◆ **Robot episode records**:
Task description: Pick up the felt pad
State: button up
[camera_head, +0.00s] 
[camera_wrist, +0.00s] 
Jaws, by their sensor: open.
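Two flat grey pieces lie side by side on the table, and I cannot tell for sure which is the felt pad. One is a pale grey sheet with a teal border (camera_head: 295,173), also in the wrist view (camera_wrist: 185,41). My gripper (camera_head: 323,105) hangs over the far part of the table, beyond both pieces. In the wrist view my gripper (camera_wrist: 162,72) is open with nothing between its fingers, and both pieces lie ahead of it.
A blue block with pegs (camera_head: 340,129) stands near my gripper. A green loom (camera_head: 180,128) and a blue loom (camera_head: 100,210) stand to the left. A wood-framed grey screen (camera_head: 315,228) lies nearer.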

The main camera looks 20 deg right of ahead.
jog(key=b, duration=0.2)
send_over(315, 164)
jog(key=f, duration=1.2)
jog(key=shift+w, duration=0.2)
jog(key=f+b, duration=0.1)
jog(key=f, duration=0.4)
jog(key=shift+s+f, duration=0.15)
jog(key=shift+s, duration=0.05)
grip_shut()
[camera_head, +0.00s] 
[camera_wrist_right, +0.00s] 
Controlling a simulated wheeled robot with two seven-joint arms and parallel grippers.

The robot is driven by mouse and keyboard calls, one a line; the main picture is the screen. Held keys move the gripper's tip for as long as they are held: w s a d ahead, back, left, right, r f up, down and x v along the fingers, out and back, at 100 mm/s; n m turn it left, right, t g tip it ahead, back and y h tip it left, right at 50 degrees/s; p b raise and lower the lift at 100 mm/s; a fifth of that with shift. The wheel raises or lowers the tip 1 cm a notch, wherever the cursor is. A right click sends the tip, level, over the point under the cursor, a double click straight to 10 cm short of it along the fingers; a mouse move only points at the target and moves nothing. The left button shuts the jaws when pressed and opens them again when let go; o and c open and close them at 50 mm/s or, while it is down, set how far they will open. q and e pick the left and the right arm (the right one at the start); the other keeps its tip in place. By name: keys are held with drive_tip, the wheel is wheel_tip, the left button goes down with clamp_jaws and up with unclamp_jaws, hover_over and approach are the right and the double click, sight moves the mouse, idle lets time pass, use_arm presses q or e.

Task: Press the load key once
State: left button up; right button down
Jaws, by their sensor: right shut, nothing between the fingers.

◆ **Job**: Take the entries and copy them out exactly.

◆ **Solution for this problem**:
Task description: Pick up the felt pad
State: button up
[camera_head, +0.00s] 
[camera_wrist, +0.00s] 
Jaws, by their sensor: open.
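Two flat grey pieces lie side by side on the table, and I cannot tell for sure which is the felt pad. One is a pale grey sheet with a teal border (camera_head: 295,173), also in the wrist view (camera_wrist: 185,41). My gripper (camera_head: 323,105) hangs over the far part of the table, beyond both pieces. In the wrist view my gripper (camera_wrist: 162,72) is open with nothing between its fingers, and both pieces lie ahead of it.
A blue block with pegs (camera_head: 340,129) stands near my gripper. A green loom (camera_head: 180,128) and a blue loom (camera_head: 100,210) stand to the left. A wood-framed grey screen (camera_head: 315,228) lies nearer.

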The main camera looks 20 deg right of ahead.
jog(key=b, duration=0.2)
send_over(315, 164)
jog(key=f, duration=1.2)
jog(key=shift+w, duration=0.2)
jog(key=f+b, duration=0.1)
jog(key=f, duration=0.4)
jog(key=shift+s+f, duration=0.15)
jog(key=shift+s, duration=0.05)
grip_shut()
[camera_head, +0.00s] 
[camera_wrist_right, +0.00s] 
Controlling a simulated wheeled robot with two seven-joint arms and parallel grippers.

The robot is driven by mouse and keyboard calls, one a line; the main picture is the screen. Held keys move the gripper's tip for as long as they are held: w s a d ahead, back, left, right, r f up, down and x v along the fingers, out and back, at 100 mm/s; n m turn it left, right, t g tip it ahead, back and y h tip it left, right at 50 degrees/s; p b raise and lower the lift at 100 mm/s; a fifth of that with shift. The wheel raises or lowers the tip 1 cm a notch, wherever the cursor is. A right click sends the tip, level, over the point under the cursor, a double click straight to 10 cm short of it along the fingers; a mouse move only points at the target and moves nothing. The left button shuts the jaws when pressed and opens them again when let go; o and c open and close them at 50 mm/s or, while it is down, set how far they will open. q and e pick the left and the right arm (the right one at the start); the other keeps its tip in place. By name: keys are held with drive_tip, the wheel is wheel_tip, the left button goes down with clamp_jaws and up with unclamp_jaws, hover_over and approach are the right and the double click, sight moves the mouse, idle lets time pass, use_arm presses q or e.

Task: Press the load key once
State: left button up; right button down
Jaws, by their sensor: right shut, nothing between the fingers.

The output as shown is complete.